Instruction:
Starting at the line that contains "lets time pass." and stopping at the line that contains "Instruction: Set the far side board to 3", repeat every line exactly, the two end lines included, and nothing else.

Data extract:
/---
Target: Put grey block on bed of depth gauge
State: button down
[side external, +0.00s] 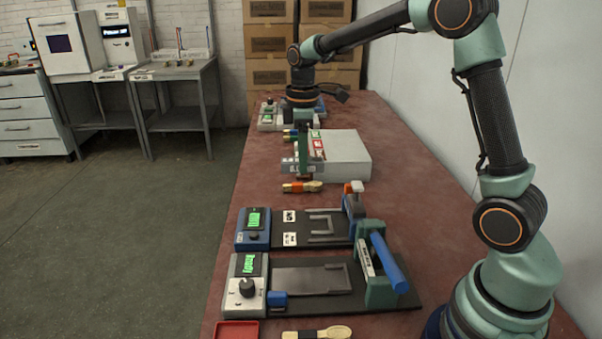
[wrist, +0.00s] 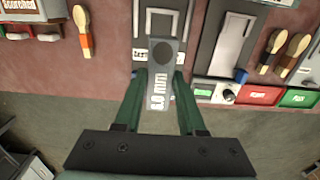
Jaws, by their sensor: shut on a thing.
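My gripper (wrist: 158,84) is shut on the grey block (wrist: 162,62), a flat piece with a dark round spot and white lettering that seems to read 3.0 mm. In the side view my gripper (side external: 303,165) hangs over the table beyond the gauge; the block cannot be made out clearly there. The depth gauge appears to be the blue unit with a green display (side external: 253,229), joined to a black bed (side external: 333,239) with a grey U-shaped bracket. In the wrist view the bed (wrist: 143,22) lies beyond the held block, which partly hides the gauge.
Nearer in the side view stands a press (side external: 380,262) with a blue handle and a knobbed panel (side external: 245,289). A grey box (side external: 346,158) stands beside my gripper.

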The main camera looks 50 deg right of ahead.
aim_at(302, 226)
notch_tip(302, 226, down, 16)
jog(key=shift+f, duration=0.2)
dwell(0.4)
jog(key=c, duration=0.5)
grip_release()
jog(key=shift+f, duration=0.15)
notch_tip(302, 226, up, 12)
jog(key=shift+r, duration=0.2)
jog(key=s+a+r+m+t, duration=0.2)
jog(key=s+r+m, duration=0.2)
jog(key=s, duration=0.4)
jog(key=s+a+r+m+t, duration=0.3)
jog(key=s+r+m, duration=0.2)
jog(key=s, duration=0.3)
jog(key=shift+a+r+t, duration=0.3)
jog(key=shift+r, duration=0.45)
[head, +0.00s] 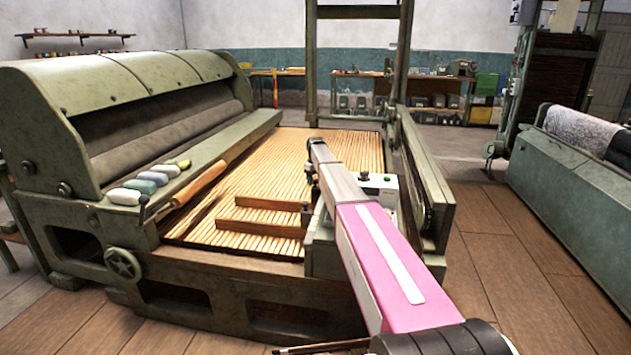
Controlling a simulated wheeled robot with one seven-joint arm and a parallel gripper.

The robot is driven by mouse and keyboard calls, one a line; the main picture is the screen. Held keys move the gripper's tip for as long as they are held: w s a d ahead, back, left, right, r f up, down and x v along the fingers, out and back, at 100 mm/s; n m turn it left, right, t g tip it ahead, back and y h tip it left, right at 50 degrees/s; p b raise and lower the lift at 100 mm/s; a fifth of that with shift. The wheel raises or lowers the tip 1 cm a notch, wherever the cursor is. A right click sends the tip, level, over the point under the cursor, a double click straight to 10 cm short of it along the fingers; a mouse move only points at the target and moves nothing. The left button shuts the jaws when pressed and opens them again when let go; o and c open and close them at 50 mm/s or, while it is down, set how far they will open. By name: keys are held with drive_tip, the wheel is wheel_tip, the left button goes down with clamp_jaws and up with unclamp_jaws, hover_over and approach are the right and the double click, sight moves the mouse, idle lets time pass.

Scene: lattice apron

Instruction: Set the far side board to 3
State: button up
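The slatted wooden lattice apron (262,175) lies in the bed of a green machine. Two wooden boards stand on edge across its near end, the farther one (262,202) and the nearer one (255,228), roughly parallel. My pink arm reaches in from the bottom right. Its far end hangs over the apron's right side, and what seems to be my gripper (306,214) is a small dark shape by the right ends of the boards. Its fingers are too small to tell open from shut, or whether they touch a board. I can read no scale or number 3.
Fibre rolls (146,186) and a wooden-handled tool (200,184) lie on the machine's left ledge. A handwheel (122,265) is at its front. Wooden floor (500,250) is clear at right.

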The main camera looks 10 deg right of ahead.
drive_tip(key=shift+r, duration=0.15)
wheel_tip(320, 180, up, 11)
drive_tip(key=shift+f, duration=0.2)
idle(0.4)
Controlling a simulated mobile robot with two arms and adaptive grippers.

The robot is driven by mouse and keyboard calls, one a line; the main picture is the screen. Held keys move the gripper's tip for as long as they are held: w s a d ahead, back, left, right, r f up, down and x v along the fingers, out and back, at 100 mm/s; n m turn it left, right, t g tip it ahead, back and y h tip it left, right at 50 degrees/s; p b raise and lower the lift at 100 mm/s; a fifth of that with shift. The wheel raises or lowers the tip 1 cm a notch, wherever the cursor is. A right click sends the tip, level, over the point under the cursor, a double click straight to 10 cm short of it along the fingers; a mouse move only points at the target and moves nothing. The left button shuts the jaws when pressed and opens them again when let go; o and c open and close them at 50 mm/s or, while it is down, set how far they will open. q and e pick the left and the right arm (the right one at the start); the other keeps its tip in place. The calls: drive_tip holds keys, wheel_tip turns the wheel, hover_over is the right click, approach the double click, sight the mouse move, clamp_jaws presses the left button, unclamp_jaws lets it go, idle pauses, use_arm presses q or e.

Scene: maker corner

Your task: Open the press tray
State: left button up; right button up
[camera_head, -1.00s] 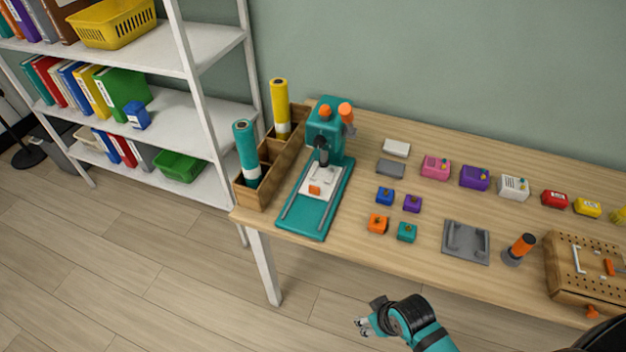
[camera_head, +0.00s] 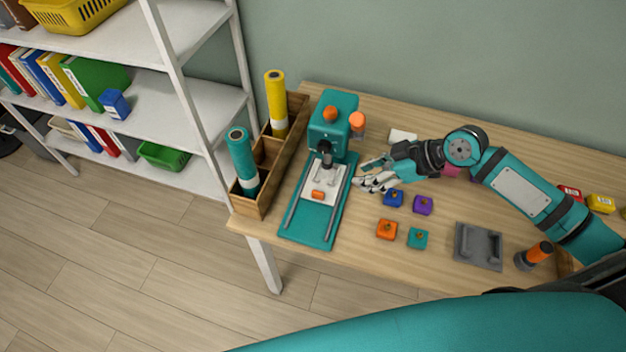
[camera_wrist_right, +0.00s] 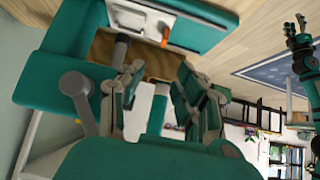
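The teal press (camera_head: 333,125) stands at the left part of the table. Its white tray (camera_head: 326,180) lies on the teal base between two grey rails, under the press head. An orange handle (camera_head: 318,194) is at the tray's front; it also shows in the right wrist view (camera_wrist_right: 166,36). My right gripper (camera_head: 364,174) is just right of the press base, apart from the handle. In the right wrist view its fingers (camera_wrist_right: 155,88) are spread with nothing held. A teal and black arm end, apparently my left gripper (camera_wrist_right: 296,30), shows small at the right edge there.
A wooden holder (camera_head: 268,152) with teal and yellow rolls stands close left of the press. Small blue, purple, orange and teal blocks lie right of it. A grey fixture (camera_head: 478,262) is farther right. Bare table lies in front of the blocks.

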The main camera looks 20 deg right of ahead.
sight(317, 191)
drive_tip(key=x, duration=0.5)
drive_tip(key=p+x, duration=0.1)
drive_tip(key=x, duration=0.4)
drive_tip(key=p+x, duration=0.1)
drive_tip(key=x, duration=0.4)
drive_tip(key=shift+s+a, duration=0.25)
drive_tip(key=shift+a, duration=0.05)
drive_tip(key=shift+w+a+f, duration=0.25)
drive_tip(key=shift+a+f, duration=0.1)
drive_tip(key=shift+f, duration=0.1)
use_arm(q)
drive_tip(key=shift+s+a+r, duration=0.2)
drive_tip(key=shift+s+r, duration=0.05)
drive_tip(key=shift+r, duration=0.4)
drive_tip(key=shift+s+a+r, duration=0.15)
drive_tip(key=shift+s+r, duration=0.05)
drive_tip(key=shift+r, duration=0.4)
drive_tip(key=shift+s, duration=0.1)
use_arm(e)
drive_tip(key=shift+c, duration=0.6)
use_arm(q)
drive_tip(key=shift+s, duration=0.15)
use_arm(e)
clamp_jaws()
\---
Response:
The robot is driven by mouse and keyboard calls, one a line; the main picture is the screen. Held keys move the gripper's tip for as long as they are held: w s a d ahead, back, left, right, r f up, down and x v along the fingers, out and back, at 100 mm/s; n m turn it left, right, t g tip it ahead, back and y h tip it left, right at 50 degrees/s; p b raise and lower the lift at 100 mm/s; a fifth of that with shift. The wheel raises or lowers the tip 1 cm a notch, wherever the cursor is. A right click sends the tip, level, over the point under the cursor, a double click straight to 10 cm short of it along the fingers; a mouse move only points at the target and moves nothing. The left button shuts the jaws when pressed and opens them again when let go; o and c open and close them at 50 mm/s or, while it is down, set how far they will open. By name: keys are held with drive_tip, the wheel is wheel_tip, the left button goes down with clamp_jaws and up with unclamp_jaws, hover_over and approach are the right and the double click, sight moves the mouse, idle lets time pass.

Scene: lattice apron

Instruction: Set the far side board to 3

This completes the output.